> What is expected: Search the entries for the word "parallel" and pull out each line that has it.

═════ Task inputs ═════

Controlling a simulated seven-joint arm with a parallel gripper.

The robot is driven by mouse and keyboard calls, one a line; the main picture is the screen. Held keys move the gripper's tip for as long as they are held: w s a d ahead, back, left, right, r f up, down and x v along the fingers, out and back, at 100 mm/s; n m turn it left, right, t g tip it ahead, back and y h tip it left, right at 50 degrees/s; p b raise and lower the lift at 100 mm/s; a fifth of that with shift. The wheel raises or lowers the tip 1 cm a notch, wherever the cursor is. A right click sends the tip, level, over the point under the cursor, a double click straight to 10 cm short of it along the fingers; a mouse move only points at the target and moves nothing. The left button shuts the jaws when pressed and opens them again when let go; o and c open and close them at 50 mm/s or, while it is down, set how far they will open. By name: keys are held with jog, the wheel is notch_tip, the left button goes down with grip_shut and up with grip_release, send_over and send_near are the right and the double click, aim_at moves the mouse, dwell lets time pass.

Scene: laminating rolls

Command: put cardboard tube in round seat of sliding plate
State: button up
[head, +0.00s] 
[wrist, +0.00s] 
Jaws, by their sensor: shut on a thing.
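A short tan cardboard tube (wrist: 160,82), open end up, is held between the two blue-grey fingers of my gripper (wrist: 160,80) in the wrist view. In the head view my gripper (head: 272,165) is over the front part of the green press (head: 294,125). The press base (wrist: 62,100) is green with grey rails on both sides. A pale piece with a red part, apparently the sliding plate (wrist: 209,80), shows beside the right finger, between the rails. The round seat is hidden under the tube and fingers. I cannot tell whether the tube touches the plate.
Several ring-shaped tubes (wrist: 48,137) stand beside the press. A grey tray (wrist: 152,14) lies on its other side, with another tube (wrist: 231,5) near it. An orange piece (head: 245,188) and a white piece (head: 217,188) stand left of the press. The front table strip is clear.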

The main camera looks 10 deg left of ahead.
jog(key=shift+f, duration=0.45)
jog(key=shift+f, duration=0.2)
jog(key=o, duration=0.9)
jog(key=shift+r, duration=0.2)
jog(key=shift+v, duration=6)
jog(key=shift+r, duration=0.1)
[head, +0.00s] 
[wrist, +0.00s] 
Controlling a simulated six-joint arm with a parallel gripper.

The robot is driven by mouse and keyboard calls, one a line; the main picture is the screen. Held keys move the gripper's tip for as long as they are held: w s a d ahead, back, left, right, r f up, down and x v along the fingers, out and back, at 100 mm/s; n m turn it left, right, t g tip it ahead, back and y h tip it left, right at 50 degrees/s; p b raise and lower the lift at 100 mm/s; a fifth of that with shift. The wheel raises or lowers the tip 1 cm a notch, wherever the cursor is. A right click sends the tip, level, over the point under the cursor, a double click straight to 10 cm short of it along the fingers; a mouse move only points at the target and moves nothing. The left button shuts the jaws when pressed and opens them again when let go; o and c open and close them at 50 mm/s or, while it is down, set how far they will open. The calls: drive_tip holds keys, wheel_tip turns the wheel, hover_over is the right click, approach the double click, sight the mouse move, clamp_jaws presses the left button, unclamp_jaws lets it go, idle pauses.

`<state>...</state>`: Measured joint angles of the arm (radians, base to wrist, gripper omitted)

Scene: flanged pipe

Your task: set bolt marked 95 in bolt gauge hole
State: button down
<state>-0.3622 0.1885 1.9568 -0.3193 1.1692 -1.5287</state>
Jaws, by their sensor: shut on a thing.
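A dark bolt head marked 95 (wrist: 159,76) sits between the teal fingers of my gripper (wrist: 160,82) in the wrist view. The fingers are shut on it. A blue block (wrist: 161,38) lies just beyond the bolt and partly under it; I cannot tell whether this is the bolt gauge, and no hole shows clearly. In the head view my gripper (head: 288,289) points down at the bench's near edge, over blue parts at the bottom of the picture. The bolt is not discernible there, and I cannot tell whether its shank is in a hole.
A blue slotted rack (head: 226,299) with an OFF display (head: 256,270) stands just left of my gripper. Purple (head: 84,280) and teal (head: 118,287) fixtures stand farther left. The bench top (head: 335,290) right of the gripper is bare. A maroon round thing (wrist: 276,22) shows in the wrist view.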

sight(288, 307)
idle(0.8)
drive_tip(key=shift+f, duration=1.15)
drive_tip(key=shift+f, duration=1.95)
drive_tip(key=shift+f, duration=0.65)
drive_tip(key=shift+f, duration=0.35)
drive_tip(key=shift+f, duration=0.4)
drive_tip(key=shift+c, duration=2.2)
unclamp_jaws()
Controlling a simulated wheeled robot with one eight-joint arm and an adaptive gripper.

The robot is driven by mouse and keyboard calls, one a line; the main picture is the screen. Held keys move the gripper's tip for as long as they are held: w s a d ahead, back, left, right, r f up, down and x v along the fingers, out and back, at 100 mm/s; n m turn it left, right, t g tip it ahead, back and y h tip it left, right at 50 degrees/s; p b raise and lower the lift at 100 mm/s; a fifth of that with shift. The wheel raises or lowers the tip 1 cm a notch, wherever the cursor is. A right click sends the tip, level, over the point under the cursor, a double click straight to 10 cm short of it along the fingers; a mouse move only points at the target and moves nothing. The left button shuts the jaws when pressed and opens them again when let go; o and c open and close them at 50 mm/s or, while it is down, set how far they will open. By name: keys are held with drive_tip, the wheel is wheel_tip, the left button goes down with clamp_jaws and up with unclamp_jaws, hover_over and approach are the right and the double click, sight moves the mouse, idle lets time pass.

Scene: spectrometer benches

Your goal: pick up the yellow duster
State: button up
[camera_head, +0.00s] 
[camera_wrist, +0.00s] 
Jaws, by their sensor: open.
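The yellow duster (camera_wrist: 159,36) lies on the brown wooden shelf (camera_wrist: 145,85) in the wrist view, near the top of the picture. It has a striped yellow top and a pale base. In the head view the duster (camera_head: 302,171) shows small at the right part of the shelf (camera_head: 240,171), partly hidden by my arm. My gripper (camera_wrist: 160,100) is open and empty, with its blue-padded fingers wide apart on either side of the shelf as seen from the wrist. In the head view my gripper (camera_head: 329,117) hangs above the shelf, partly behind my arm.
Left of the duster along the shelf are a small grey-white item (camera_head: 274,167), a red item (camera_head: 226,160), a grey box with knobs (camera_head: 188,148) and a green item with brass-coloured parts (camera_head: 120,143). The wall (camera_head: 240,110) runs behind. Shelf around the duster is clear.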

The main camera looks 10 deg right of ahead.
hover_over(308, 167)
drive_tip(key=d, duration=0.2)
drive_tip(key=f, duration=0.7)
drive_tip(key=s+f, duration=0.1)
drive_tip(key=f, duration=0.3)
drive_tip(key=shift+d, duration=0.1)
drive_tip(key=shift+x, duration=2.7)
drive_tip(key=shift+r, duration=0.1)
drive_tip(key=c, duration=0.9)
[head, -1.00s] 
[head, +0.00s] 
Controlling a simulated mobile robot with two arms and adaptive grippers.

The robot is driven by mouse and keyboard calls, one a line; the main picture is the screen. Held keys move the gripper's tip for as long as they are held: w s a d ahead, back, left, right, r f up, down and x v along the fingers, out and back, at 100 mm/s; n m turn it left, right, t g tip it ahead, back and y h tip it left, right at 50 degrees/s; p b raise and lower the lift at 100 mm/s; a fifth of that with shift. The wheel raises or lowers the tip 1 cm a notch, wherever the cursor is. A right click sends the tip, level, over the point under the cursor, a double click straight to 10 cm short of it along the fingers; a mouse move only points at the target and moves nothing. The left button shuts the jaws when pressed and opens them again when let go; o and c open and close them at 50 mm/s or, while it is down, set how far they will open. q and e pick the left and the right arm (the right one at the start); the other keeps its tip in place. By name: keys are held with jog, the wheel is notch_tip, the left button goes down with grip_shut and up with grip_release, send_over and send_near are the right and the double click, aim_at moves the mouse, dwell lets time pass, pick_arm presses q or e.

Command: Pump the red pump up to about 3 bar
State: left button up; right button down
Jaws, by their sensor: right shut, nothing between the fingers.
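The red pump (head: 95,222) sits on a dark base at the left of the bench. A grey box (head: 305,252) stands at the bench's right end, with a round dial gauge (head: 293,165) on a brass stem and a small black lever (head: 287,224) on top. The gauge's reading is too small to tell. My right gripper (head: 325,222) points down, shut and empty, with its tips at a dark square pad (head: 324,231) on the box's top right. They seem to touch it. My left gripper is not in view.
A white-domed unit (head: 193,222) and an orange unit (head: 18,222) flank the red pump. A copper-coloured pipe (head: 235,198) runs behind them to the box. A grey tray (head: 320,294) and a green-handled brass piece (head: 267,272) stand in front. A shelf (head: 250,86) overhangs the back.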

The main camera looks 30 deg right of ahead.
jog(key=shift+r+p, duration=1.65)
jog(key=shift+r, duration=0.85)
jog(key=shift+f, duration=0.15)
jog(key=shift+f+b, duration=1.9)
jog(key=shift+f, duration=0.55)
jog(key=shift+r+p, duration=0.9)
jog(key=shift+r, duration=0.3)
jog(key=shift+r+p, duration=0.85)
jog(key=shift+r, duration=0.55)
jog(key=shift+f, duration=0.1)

═════

> Expected answer:
Controlling a simulated seven-joint arm with a parallel gripper.
Controlling a simulated six-joint arm with a parallel gripper.

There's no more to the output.